In Aana Mere Pyar Ko, Sunil tries to convince Anna of the sincerity of his feelings. The people of Vasco find this caper so adorable that all – firemen and nuns included – come to the aid of the besotted boy by piping up with a delightful chorus at the end of every stanza. Let it be, forgive him, they implore Anna, who is livid at Sunil’s antics, past and present. The duet by Alka Yagnik and Kumar Sanu is accompanied by robust guitars, trumpets and violins as Khan does a Chaplin, scurrying across boats and beaches in pursuit of Anna who’s in no mood to forgive.

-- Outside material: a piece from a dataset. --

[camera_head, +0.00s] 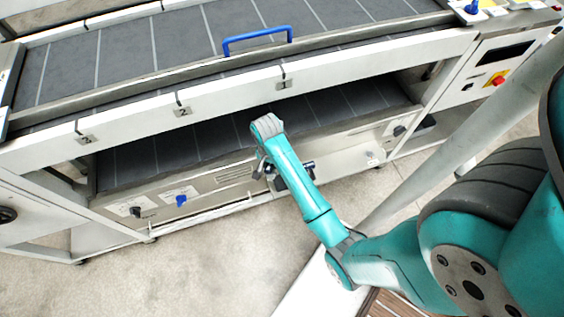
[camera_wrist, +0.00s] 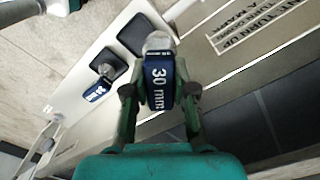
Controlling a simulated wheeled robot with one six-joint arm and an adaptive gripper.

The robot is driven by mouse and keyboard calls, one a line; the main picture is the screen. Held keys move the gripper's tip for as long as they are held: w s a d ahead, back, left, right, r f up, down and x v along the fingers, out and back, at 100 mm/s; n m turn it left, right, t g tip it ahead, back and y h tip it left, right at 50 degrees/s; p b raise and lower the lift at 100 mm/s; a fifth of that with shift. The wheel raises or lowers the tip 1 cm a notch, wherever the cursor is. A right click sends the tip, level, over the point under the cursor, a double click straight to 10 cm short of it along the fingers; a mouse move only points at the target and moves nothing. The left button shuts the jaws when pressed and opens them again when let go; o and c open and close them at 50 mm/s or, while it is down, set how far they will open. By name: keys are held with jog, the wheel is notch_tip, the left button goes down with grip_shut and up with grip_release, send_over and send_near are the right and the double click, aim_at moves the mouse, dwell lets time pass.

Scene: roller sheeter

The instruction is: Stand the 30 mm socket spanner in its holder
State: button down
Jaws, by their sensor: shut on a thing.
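My gripper (camera_wrist: 160,92) is shut on the 30 mm socket spanner (camera_wrist: 158,76), with a finger on each side of its dark blue, labelled part. The spanner's rounded grey end (camera_wrist: 158,42) points away from my gripper, in front of a pale panel. In the wrist view this end overlaps the edge of a dark square (camera_wrist: 132,36) on the panel; I cannot tell whether they touch. I cannot identify the holder for certain. In the head view my arm reaches to the machine's lower front and my gripper is mostly hidden behind it.
A blue part (camera_wrist: 97,92) sits beside a second dark square (camera_wrist: 106,65). A printed sign (camera_wrist: 252,28) is at the upper right. The head view shows the roller sheeter's upper rail (camera_head: 230,98), a blue handle (camera_head: 257,37) and a blue knob (camera_head: 181,199). Floor (camera_head: 200,270) in front is clear.

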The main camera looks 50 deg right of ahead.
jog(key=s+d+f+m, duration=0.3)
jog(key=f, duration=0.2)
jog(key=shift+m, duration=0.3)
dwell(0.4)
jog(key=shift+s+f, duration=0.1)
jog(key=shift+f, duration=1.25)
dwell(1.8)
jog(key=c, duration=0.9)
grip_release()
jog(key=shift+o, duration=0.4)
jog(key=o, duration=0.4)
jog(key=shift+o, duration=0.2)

Aana Mere Pyar Ko, Kabhi Haan Kabhi Naa (1994).

The credit for the best love song featuring a mafia don must go to the makers of Sach Yeh Kahani Hai. Majrooh Sultanpuri syncs the lyrics perfectly with the mood of Don Anthony Gomez that quickly turns from dark to nostalgic as his life story is unravelled via a musical drama by Sunil and his merry band. The composers plagiarise the opening tune from Boney M’s Rasputin, but switch quickly to a staccato rhythm, punctuated by a comical “Kaise Don!”
The musical reduces the gangster to a teary-eyed mess, and Sunil finds he’s made a loyal friend who offers him everything from advice on love and life to fake marksheets.

Sach Yeh Kahani Hai, Kabhi Haan Kabhi Naa (1994).

Sultanpuri finds his groove in Ae Kaash Ke Hum, a waltz in the mould of a classic Jatin-Lalit romantic number. May this dream never end, the song goes, as a love-struck Sunil serenades Anna during their first date, I will sing of our love forever.

Ae Kash Ke Hum, Kabhi Haan Kabhi Naa (1994).

Kyon Na Hum Milke Pyar Karein is the moment when Sunil realises that the woman of his dreams has her heart set on someone else. But you wouldn’t know it from the festive atmosphere – perky guitars and drums and the now-familiar trumpet that come together in a fast tempo. Love is all around, but not for him.

The fake marksheets are discovered during a celebration of Sunil’s supposed success in the presence of his family, friends and neighbours. He’s a failure, his wounded father pronounces on learning of the deception, and all of Sunil’s schoolboy charm dissipates. But everyone else rallies around the young man – he’s one of a kind, a rare gem, they submit to the father. Dad finally relents, and our dreamer gets a respite. Woh To Hai Albela has sweeping violins and buoyant percussion, and singers Kumar Sanu and Devaki Pandit hit the high notes with ease.

Woh To Hai Albela, Kabhi Haan Kabhi Naa (1994).